Ma come si possono passare le giornate quando le cose che uno può fare dipendono dalle dimensioni del luogo in cui vive?
Incontrarsi con gli amici e fare qualche bagno nel fiume Foenna, magari rubare fichi o giocare al Gran Premio spingendo semplici barattoli di latta con le ruote.
Ma i tedeschi sono una presenza ingombrante in paese e resta da capire da che parte stiano, chi siano i buoni e chi i cattivi.
E quando il suo migliore amico, “cresciuto” prima di lui, si immischia con i partigiani, Nado fatica a rendersi conto cosa sia la Resistenza e per dimostrare di voler contribuire e essere all'altezza, improvvisa un gioco di spionaggio dei tedeschi, come se fosse semplicemente uno dei tanti passatempi pomeridiani.
“Scusami” avevo sussurrato. “Per caso sai mica cosa vuol dire comunista”?
Avevo aspettato.
Avevo aspettato un bel po'. Non c'era stata nessuna risposta.
Ero uscito dalla camera da letto di mamma con ancora tutti i miei dubbi.
Dio poteva anche conoscere tutte le risposte. Ma forse non era disposto ad ascoltare tutte le domande, avevo pensato.
Ciò che colpisce immediatamente in Canuti è la sua prosa semplice e disarmante. La volontà di affrontare con sincerità certi argomenti, come la guerra, il razionamento, la morte, costringendoci a guardare in faccia le difficoltà della vita e allo stesso tempo a riscoprire la bellezza nelle semplici cose, come un bacio di mamma o mangiare una caramella quando è il cuore ad averne bisogno, assaporandone il gusto senza schiacciarla troppo presto.
Con una maestria incredibile, si inserisce perfettamente nel punto di vista dei personaggi.
Sorprendente è la sua capacità di immedesimarsi nella mente adolescente: pensare (o non pensare), agire e reagire come un ragazzino degli anni Venti, divertirsi, meravigliarsi. Il protagonista si rivolge spesso al lettore e attraverso le sue riflessioni, oltre a raccontarci avvenimenti storici, ci condivide i pensieri più intimi, che sono anche quelli che ci fanno sorridere o ci lasciano un senso di affetto profondo. Con tre dita si può ugualmente prendere per mano la mamma.
Nado è un personaggio meraviglioso, spontaneo. Con una forza incredibile, quella di chi, sebbene la diversità, vuole vivere la vita nel pieno dei suoi anni. Ma che è costretto a crescere a suon di dolori.

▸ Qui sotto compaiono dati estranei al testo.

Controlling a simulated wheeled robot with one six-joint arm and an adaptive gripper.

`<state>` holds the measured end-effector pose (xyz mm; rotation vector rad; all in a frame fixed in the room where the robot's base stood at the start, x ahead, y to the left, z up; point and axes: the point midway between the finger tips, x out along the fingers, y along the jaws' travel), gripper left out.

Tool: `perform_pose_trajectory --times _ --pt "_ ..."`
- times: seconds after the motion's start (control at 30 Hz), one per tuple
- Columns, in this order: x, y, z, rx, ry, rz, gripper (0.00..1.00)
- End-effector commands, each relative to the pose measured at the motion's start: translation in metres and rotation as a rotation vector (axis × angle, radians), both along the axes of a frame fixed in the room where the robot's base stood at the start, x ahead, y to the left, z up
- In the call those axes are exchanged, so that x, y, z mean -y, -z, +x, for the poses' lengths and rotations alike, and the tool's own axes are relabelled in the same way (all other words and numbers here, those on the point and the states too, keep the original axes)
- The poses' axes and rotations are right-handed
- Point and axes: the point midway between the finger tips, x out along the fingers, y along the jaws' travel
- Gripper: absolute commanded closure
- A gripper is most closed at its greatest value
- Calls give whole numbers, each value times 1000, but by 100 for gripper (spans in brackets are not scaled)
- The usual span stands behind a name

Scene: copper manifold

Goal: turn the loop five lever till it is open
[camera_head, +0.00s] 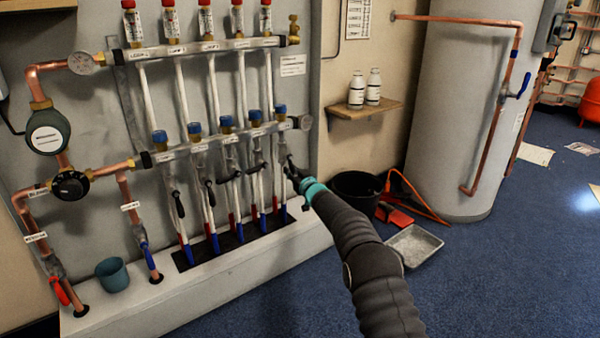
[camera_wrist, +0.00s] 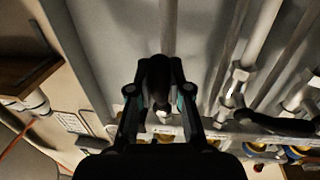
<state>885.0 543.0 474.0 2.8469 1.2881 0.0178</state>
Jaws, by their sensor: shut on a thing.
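The loop five lever is the rightmost black lever (camera_head: 290,163) below the lower manifold bar (camera_head: 220,142). It is mostly covered by my gripper (camera_head: 297,176) in the head view. In the wrist view my gripper (camera_wrist: 159,92) has a finger on each side of the dark lever (camera_wrist: 158,72) and is shut on it. The lever's exact angle to its pipe is hard to tell. The loop four lever (camera_wrist: 275,122) lies across its pipe in the wrist view, to the right of my fingers and apart from them.
A shelf with white bottles (camera_head: 356,90), a black bucket (camera_head: 355,188) and a grey tray (camera_head: 414,245) are right of the manifold. Blue carpet in front is open floor.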

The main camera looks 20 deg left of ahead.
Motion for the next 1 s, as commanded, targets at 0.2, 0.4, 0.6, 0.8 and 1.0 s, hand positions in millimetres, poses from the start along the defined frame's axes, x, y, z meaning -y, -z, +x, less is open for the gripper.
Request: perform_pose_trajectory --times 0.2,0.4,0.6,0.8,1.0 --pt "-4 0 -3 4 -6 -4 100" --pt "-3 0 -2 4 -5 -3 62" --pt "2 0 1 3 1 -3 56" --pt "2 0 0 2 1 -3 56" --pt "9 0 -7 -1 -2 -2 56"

Vale davvero la pena di conoscere la sua storia e soprattutto di come sia riuscito a trasformare una mancanza in una ricchezza.

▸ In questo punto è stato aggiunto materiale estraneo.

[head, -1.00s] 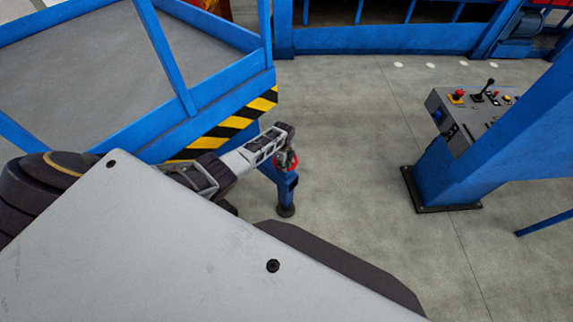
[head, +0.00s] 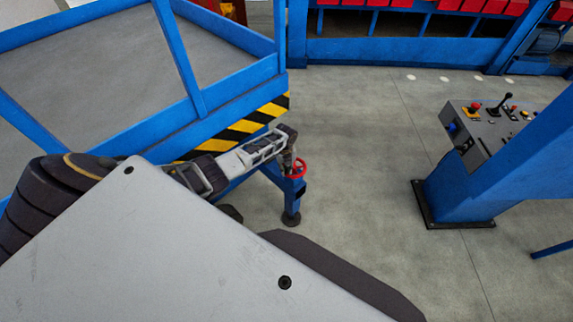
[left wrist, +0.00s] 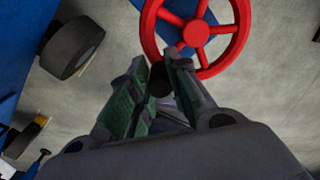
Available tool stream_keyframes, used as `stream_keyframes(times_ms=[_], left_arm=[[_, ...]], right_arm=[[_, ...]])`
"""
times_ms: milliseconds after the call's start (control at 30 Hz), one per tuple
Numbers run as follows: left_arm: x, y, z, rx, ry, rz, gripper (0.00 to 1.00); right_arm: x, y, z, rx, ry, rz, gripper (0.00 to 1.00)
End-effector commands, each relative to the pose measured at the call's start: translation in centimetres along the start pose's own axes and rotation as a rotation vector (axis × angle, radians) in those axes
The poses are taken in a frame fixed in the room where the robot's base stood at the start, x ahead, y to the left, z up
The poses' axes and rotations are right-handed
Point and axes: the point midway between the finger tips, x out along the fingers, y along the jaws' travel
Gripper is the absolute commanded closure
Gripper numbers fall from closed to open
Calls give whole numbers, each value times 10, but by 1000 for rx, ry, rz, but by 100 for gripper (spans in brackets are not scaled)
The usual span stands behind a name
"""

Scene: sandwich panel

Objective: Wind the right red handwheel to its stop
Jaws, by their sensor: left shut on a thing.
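The red handwheel (head: 305,168) sits on the blue leg at the near corner of the blue platform in the head view. In the left wrist view the red handwheel (left wrist: 196,33) fills the top middle, with its hub and spokes showing. My left gripper (head: 291,163) reaches the wheel's left side. In the left wrist view the fingers of my left gripper (left wrist: 166,66) are close together at the lower left of the rim, shut on the wheel. The exact grip point is partly hidden by the fingers. My right gripper is not in view.
The blue platform (head: 215,122) with railings and a striped edge stands left. A control console (head: 487,125) on a blue pedestal stands right. Grey floor between them is clear. A dark caster wheel (left wrist: 70,47) is at upper left in the wrist view.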

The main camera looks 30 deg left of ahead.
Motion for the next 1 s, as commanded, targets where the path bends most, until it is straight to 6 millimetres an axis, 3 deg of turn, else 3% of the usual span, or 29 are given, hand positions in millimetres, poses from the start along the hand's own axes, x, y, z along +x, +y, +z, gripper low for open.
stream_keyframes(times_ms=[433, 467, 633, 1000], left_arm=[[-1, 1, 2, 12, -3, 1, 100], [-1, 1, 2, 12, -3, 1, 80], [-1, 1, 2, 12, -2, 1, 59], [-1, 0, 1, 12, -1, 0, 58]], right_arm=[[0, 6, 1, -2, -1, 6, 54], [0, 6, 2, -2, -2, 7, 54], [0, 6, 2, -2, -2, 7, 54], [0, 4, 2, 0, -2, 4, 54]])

Perché tutto questo non c'era più? Perché non si poteva continuare a vivere in pace, italiani, tedeschi, comunisti e fascisti tutti insieme? Erano queste, secondo me, le domande a cui un Dio avrebbe dovuto rispondere.
Questo racconto prende spunto dalla storia vera di Nado Canuti, padre dello scrittore, che a soli dodici anni rimase con tre dita a causa di un residuo bellico, ma che grazie alla forte resistenza interiore è riuscito a diventare uno scultore. Non si tratta di una biografia, ma molti sono i riferimenti storici, tra cui l'incontro con Carlo Grazi, partigiano fucilato insieme ad altri compagni l'8 giugno 1944. E se volete approfondire la figura di questo artista non vi resta che guardare il documentario sulla sua vita.
Questo non è un libro per ragazzi, ma un piccolo tesoro che può essere adorato da chiunque abbia voglia di una bella storia.
Da non sottovalutare l'attenzione che, come sempre, Uovonero dedica all'editoria di qualità, sia nei contenuti, che nella forma grafica ad alta leggibilità.